The Tin Roof Blowdown by
James Lee Burke

Tin Roof BlowdownReviewed by Allen Hott

James Lee Burke should be called Mr. New Orleans. He has been writing about his beloved city for years and The Tin Roof Blowdown tells the story of the devastation, thievery, sadness, and bravery that came about because of Katrina’s catastrophic journey through the city.

Dave Robicheaux, an Iberian sheriff’s detective, is the main character as he has been in several other Burke novels. He, together with Clete Purcel, who works for a bond service chasing bail jumpers, gets involved in several of the criminal events that take place in the aftermath of the storm.

Four teenagers use the torn up condition of many of the deserted homes to search out items of value and in so doing happen to get into one that is owned by Sidney Kovick. Kovick, a local florist, is also reputed to be a top money man in the New Orleans crime scene. Good news or bad, depending on how you look at it, the boys discover thousands of dollars as well as some diamonds that appear to be very expensive.

Several of these four boys were recently involved in the rape/assault of a young girl who lives in the neighborhood with the Kovicks. Her father, a well to do insurance executive, has prepared his home extremely well for the arrival of the hurricane and his family is watching the four boys ravage the neighborhood from the safety of their home.

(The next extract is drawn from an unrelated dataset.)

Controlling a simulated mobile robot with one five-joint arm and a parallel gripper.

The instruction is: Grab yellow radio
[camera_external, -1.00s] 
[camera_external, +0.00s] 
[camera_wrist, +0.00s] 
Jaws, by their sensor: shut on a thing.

As the boys who are using a boat for their illicit business prepare to leave the area several shots ring out and two of them are hit. One dies immediately while the other is wounded so badly that he will not live long if not ministered to by a doctor.

The news of this happening brings Robicheaux and Purcel into the mix as the local police and now even the FBI begin to get involved. The feeling is that this is an opportunity to get enough information on Kovick to at least take him to trial for some of his suspected past crimes.

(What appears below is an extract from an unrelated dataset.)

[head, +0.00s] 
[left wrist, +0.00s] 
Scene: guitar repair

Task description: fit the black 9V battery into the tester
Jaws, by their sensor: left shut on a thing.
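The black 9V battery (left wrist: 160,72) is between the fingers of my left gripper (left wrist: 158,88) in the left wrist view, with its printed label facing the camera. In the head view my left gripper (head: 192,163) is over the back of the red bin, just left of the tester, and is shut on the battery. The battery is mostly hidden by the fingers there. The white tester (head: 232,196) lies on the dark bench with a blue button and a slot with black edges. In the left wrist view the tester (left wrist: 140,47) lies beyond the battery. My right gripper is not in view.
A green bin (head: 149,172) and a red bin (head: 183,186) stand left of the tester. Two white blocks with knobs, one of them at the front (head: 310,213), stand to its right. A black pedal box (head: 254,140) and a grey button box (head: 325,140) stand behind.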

Another subplot in the story involves Robicheaux’s search for a missing priest who was last seen attempting to help a group of residents who were stuck in the attic of an almost completely submerged home. The priest has been a friend of Robicheaux’s for years so he feels a commitment to finding the priest. However from all reports it appears that the priest along with many of the residents has drowned.

Throughout the story Burke does a fantastic job of illustrating just how devastating Katrina was to New Orleans and the surrounding area. He does it in such detail that the reader is able to see the terrible conditions as he follows the story line. At times the emotions that the reader develops from reading about the terrible things that actually happened at that time down there almost block out the story of the criminal events that are central to The Tin Roof Blowdown.

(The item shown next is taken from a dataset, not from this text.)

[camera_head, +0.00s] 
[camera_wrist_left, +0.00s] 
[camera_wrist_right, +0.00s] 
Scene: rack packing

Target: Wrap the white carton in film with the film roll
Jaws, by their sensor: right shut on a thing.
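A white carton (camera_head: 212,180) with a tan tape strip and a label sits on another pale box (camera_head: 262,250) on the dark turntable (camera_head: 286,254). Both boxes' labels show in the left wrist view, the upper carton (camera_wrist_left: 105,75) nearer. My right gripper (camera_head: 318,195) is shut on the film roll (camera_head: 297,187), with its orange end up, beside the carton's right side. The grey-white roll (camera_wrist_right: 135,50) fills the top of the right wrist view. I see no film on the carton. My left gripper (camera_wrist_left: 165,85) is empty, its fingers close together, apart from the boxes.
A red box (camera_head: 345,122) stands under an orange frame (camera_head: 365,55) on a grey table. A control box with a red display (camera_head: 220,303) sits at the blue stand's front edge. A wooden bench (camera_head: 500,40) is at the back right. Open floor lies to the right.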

Burke writes with a tremendous feel for life. Such as,

“People who look as interesting as a mud wall have the personal histories of classical Greeks. I sometimes think that every person’s experience, if translated into flame, would be enough to melt the flesh from his bones.”

Along with his fantastic writing abilities he keeps the interest of the reader at all times with his story line. If any complaint might be registered it may be the coarseness of the language that is used but it is what is used in the area. A truly great read!